È qui che nasce, e va analizzato, un altro aspetto importante di ciò che è successo in Inghilterra: la riconoscenza di Bertolini per il suo gruppo storico, quello che ha firmato – e sta ancora firmando, questo bisogna dirlo – la storica qualificazione al Mondiale 2019, poi l’approdo ai quarti nel torneo iridato giocato in Francia tre anni fa, la qualificazione a questi Europei e quella ai prossimi Mondiali – in questo momento l’Italia è al primo posto nel suo girone eliminatorio, e ha due punti di vantaggio con la Svizzera. Confermare di nuovo lo stesso gruppo di convocate, e di titolari, era l’unica scelta possibile? Le potenziali eredi di questa ottima generazione di calciatrici sono ancora così lontane da una reale competitività?

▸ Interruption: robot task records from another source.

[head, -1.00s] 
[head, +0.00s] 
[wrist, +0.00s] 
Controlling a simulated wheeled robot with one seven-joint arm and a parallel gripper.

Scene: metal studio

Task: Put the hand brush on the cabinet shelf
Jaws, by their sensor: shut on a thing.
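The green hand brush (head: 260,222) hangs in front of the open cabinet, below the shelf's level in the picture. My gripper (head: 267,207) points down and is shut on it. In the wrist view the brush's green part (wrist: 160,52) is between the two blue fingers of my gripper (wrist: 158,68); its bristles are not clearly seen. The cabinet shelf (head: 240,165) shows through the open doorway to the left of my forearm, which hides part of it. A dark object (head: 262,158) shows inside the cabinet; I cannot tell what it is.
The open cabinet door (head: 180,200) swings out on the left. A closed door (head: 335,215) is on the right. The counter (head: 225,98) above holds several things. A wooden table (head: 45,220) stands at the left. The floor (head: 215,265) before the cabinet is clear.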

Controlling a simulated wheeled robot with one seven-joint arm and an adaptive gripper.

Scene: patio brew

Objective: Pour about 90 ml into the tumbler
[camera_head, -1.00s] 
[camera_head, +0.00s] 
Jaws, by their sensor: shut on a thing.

La risposta a questa domanda, ovviamente, non c’è. Nella rosa delle pre-convocate per gli Europei c’erano Annamaria Serturini, Chiara Robustellini, Angelica Soffia, Anastasia Ferrara, Giada Greggi, Chiara Beccari, tutte calciatrici sotto i 24 anni anni che poi non sono state inserite nella lista definitiva, per scelta tecnica o anche per problemi fisici di alcune di loro; Manuela Giugliano, Agnese Bonfantini, Maria Luisa Filangeri, Arianna Caruso, Martina Piemonte e Martina Lenzini hanno meno di 25 anni ed erano in Inghilterra, e in fondo anche Bergamaschi, Galli, Simonetti, Di Guglielmo e Durante hanno esattamente 25 anni, quindi sono un patrimonio da sfruttare per il futuro. Insomma, c’è una base di talento su cui lavorare, da cui ripartire, su cui – a questo punto – è giusto provare a investire in maniera più convinta, avviando una vera transizione tra le veterane dell’ultimo ciclo e le protagoniste di quello che verrà. Per il bene di questa Nazionale, ma soprattutto per il bene delle Nazionali che verranno. È un discorso che è stato fatto, più o meno allo stesso modo, anche per la rappresentativa maschile dopo l’incredibile altalena tra Europei 2020 e mancata qualificazione ai Mondiali in Qatar. È il momento di fare le stesse analisi anche per l’Italia femminile: come detto, è la cosa più bella e più giusta da fare per questa squadra, per questo progetto.